Vincitore
della sezione della Settimana della Critica, l'opera prima del regista
argentino Paolo Trapero narra la storia di Rulo (Luis Margani),
un uomo di mezza età, che è costretto a fronteggiare
una vita di sacrifici e di stenti in cui la mancanza di denaro e
la ricerca di un'occupazione diventano le costanti che la muovono.
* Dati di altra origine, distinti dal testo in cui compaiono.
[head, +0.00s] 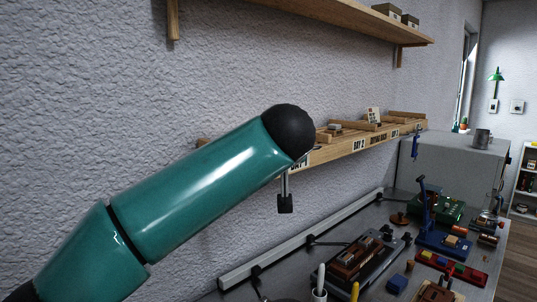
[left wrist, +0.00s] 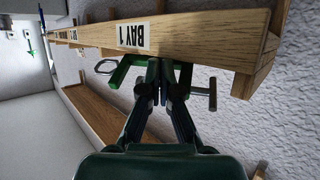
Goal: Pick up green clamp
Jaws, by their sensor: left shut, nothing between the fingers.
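The green clamp (left wrist: 118,77) is in the left wrist view, at the lower edge of the wooden shelf front beside the BAY 1 label (left wrist: 133,36). Its frame shows on both sides of my left gripper (left wrist: 161,68), with a metal loop to the left and a screw bar to the right. The gripper's fingers are shut, their tips in front of the clamp's middle and hiding part of it. I cannot tell whether they touch it. In the head view my teal left arm hides the clamp and gripper. My right gripper is not in view.
The wooden bay shelf (head: 345,150) runs along the textured wall, with a blue clamp (head: 415,146) near its far end. A higher shelf (head: 330,22) is above. The workbench below holds a green board (head: 440,207), a blue stand (head: 428,215) and a red strip (head: 450,268).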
Da subito si possono distinguere due universi completamente separati
e antitetici: da una parte il mondo lavorativo dall'altra quello
degli affetti e della famiglia.
Il
primo è caratterizzato da una completa alienazione dei rapporti,
in una dimensione totalmente disgregante dove le gru diventano l'espressione
di un processo di costruzione capitalistica la cui mole soverchia
in modo radicale quella dell'uomo. Nulla conta all'infuori della
capacità produttiva dell'individuo, e anche quando questi
compie il proprio dovere possono intervenire elementi esterni a
vanificare ogni fatica. Infatti il protagonista dopo un lungo periodo
di prova viene rimpiazzato improvvisamente da uno sconosciuto. Questo
avvenimento lo porta ad abbandonare tutto per recarsi a 2000 chilometri
dalla sua città alla ricerca di un posto ritenuto sicuro
(e che invece, come il precedente, si risolverà in niente).
Rulo
raggiunge così un luogo talmente desolante da essere quasi
surreale, il cui simbolismo è palese sin dalle prime scene.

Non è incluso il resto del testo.